Aim of the exercise :: Write out all the material exactly. Leave nothing out.

Excerpted records ::
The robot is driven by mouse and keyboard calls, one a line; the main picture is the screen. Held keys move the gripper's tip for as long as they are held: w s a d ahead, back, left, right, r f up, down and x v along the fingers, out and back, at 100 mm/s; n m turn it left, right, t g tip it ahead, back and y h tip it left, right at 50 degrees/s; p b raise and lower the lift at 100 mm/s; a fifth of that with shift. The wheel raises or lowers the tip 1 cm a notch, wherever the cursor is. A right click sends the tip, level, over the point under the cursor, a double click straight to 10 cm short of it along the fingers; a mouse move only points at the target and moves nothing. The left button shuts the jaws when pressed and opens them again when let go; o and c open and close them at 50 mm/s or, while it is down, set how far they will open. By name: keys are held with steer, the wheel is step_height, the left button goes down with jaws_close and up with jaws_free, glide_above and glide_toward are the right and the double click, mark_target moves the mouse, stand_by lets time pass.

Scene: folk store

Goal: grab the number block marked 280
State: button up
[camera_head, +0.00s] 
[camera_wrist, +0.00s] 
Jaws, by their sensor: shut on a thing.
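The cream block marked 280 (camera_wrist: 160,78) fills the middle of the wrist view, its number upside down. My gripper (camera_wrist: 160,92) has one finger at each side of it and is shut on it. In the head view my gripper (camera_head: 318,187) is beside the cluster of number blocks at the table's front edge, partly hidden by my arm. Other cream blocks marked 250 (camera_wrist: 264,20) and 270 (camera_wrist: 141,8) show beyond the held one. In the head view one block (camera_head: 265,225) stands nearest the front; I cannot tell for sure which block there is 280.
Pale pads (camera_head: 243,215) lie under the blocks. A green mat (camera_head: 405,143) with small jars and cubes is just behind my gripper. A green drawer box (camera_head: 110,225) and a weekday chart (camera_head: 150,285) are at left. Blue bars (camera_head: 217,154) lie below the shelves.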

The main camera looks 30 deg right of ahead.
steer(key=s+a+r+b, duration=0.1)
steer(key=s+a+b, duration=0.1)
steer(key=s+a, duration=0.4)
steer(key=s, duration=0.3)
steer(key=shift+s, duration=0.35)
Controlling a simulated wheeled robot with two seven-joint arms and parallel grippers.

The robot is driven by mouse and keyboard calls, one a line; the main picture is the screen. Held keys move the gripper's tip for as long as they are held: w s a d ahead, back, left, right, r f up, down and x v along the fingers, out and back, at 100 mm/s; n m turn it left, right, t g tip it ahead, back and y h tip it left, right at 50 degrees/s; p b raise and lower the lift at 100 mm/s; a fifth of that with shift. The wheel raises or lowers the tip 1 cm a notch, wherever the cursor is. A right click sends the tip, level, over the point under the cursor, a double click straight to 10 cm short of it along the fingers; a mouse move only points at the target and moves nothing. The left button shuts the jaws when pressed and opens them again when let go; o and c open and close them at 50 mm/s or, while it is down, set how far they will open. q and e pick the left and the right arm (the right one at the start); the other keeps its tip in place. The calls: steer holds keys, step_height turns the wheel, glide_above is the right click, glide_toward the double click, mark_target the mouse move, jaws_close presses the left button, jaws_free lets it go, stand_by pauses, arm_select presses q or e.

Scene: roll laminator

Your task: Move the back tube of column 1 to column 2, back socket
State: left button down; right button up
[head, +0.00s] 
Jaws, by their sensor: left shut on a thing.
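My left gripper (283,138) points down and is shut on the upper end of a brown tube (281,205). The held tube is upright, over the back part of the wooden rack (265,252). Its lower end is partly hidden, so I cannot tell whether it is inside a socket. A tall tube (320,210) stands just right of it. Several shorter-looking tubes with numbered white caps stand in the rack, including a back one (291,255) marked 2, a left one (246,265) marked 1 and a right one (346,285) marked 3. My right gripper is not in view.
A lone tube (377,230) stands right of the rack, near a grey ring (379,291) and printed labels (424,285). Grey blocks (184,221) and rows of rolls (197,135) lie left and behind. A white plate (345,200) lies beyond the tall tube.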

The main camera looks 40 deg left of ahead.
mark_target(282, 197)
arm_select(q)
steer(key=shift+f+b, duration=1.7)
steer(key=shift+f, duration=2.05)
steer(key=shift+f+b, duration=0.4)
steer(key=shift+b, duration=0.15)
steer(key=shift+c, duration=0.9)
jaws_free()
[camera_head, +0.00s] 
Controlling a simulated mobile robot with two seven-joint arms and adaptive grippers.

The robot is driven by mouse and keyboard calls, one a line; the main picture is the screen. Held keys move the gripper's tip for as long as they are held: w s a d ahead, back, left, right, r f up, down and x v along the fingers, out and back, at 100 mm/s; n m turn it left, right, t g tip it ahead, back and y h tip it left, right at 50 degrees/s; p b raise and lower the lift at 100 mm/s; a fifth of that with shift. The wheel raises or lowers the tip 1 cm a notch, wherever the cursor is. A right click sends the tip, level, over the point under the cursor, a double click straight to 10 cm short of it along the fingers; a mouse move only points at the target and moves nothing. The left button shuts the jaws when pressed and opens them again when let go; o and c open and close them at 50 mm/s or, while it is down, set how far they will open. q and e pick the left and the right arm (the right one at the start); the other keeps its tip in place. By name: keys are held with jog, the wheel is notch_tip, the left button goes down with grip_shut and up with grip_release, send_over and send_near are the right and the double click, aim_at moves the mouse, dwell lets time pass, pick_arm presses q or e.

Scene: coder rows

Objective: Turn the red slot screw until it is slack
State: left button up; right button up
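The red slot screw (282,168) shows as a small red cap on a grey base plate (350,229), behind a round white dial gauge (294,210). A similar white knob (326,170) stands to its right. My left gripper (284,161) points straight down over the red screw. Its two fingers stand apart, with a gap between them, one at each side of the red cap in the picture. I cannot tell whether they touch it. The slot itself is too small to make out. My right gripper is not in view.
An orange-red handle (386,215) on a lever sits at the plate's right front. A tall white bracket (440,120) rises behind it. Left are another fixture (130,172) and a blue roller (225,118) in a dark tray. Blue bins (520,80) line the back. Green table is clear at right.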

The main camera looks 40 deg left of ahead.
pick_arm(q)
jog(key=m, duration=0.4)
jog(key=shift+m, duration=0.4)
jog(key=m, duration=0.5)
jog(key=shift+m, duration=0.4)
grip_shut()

Response to this task ::
The robot is driven by mouse and keyboard calls, one a line; the main picture is the screen. Held keys move the gripper's tip for as long as they are held: w s a d ahead, back, left, right, r f up, down and x v along the fingers, out and back, at 100 mm/s; n m turn it left, right, t g tip it ahead, back and y h tip it left, right at 50 degrees/s; p b raise and lower the lift at 100 mm/s; a fifth of that with shift. The wheel raises or lowers the tip 1 cm a notch, wherever the cursor is. A right click sends the tip, level, over the point under the cursor, a double click straight to 10 cm short of it along the fingers; a mouse move only points at the target and moves nothing. The left button shuts the jaws when pressed and opens them again when let go; o and c open and close them at 50 mm/s or, while it is down, set how far they will open. By name: keys are held with steer, the wheel is step_height, the left button goes down with jaws_close and up with jaws_free, glide_above and glide_toward are the right and the double click, mark_target moves the mouse, stand_by lets time pass.

Scene: folk store

Goal: grab the number block marked 280
State: button up
[camera_head, +0.00s] 
[camera_wrist, +0.00s] 
Jaws, by their sensor: shut on a thing.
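The cream block marked 280 (camera_wrist: 160,78) fills the middle of the wrist view, its number upside down. My gripper (camera_wrist: 160,92) has one finger at each side of it and is shut on it. In the head view my gripper (camera_head: 318,187) is beside the cluster of number blocks at the table's front edge, partly hidden by my arm. Other cream blocks marked 250 (camera_wrist: 264,20) and 270 (camera_wrist: 141,8) show beyond the held one. In the head view one block (camera_head: 265,225) stands nearest the front; I cannot tell for sure which block there is 280.
Pale pads (camera_head: 243,215) lie under the blocks. A green mat (camera_head: 405,143) with small jars and cubes is just behind my gripper. A green drawer box (camera_head: 110,225) and a weekday chart (camera_head: 150,285) are at left. Blue bars (camera_head: 217,154) lie below the shelves.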

The main camera looks 30 deg right of ahead.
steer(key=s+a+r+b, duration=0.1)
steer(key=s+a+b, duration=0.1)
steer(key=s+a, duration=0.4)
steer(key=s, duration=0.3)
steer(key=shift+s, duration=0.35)
Controlling a simulated wheeled robot with two seven-joint arms and parallel grippers.

The robot is driven by mouse and keyboard calls, one a line; the main picture is the screen. Held keys move the gripper's tip for as long as they are held: w s a d ahead, back, left, right, r f up, down and x v along the fingers, out and back, at 100 mm/s; n m turn it left, right, t g tip it ahead, back and y h tip it left, right at 50 degrees/s; p b raise and lower the lift at 100 mm/s; a fifth of that with shift. The wheel raises or lowers the tip 1 cm a notch, wherever the cursor is. A right click sends the tip, level, over the point under the cursor, a double click straight to 10 cm short of it along the fingers; a mouse move only points at the target and moves nothing. The left button shuts the jaws when pressed and opens them again when let go; o and c open and close them at 50 mm/s or, while it is down, set how far they will open. q and e pick the left and the right arm (the right one at the start); the other keeps its tip in place. The calls: steer holds keys, step_height turns the wheel, glide_above is the right click, glide_toward the double click, mark_target the mouse move, jaws_close presses the left button, jaws_free lets it go, stand_by pauses, arm_select presses q or e.

Scene: roll laminator

Your task: Move the back tube of column 1 to column 2, back socket
State: left button down; right button up
[head, +0.00s] 
Jaws, by their sensor: left shut on a thing.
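My left gripper (283,138) points down and is shut on the upper end of a brown tube (281,205). The held tube is upright, over the back part of the wooden rack (265,252). Its lower end is partly hidden, so I cannot tell whether it is inside a socket. A tall tube (320,210) stands just right of it. Several shorter-looking tubes with numbered white caps stand in the rack, including a back one (291,255) marked 2, a left one (246,265) marked 1 and a right one (346,285) marked 3. My right gripper is not in view.
A lone tube (377,230) stands right of the rack, near a grey ring (379,291) and printed labels (424,285). Grey blocks (184,221) and rows of rolls (197,135) lie left and behind. A white plate (345,200) lies beyond the tall tube.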

The main camera looks 40 deg left of ahead.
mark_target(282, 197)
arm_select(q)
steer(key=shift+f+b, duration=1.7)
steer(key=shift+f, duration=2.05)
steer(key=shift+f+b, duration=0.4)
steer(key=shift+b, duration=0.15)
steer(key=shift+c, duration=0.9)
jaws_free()
[camera_head, +0.00s] 
Controlling a simulated mobile robot with two seven-joint arms and adaptive grippers.

The robot is driven by mouse and keyboard calls, one a line; the main picture is the screen. Held keys move the gripper's tip for as long as they are held: w s a d ahead, back, left, right, r f up, down and x v along the fingers, out and back, at 100 mm/s; n m turn it left, right, t g tip it ahead, back and y h tip it left, right at 50 degrees/s; p b raise and lower the lift at 100 mm/s; a fifth of that with shift. The wheel raises or lowers the tip 1 cm a notch, wherever the cursor is. A right click sends the tip, level, over the point under the cursor, a double click straight to 10 cm short of it along the fingers; a mouse move only points at the target and moves nothing. The left button shuts the jaws when pressed and opens them again when let go; o and c open and close them at 50 mm/s or, while it is down, set how far they will open. q and e pick the left and the right arm (the right one at the start); the other keeps its tip in place. By name: keys are held with jog, the wheel is notch_tip, the left button goes down with grip_shut and up with grip_release, send_over and send_near are the right and the double click, aim_at moves the mouse, dwell lets time pass, pick_arm presses q or e.

Scene: coder rows

Objective: Turn the red slot screw until it is slack
State: left button up; right button up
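The red slot screw (282,168) shows as a small red cap on a grey base plate (350,229), behind a round white dial gauge (294,210). A similar white knob (326,170) stands to its right. My left gripper (284,161) points straight down over the red screw. Its two fingers stand apart, with a gap between them, one at each side of the red cap in the picture. I cannot tell whether they touch it. The slot itself is too small to make out. My right gripper is not in view.
An orange-red handle (386,215) on a lever sits at the plate's right front. A tall white bracket (440,120) rises behind it. Left are another fixture (130,172) and a blue roller (225,118) in a dark tray. Blue bins (520,80) line the back. Green table is clear at right.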

The main camera looks 40 deg left of ahead.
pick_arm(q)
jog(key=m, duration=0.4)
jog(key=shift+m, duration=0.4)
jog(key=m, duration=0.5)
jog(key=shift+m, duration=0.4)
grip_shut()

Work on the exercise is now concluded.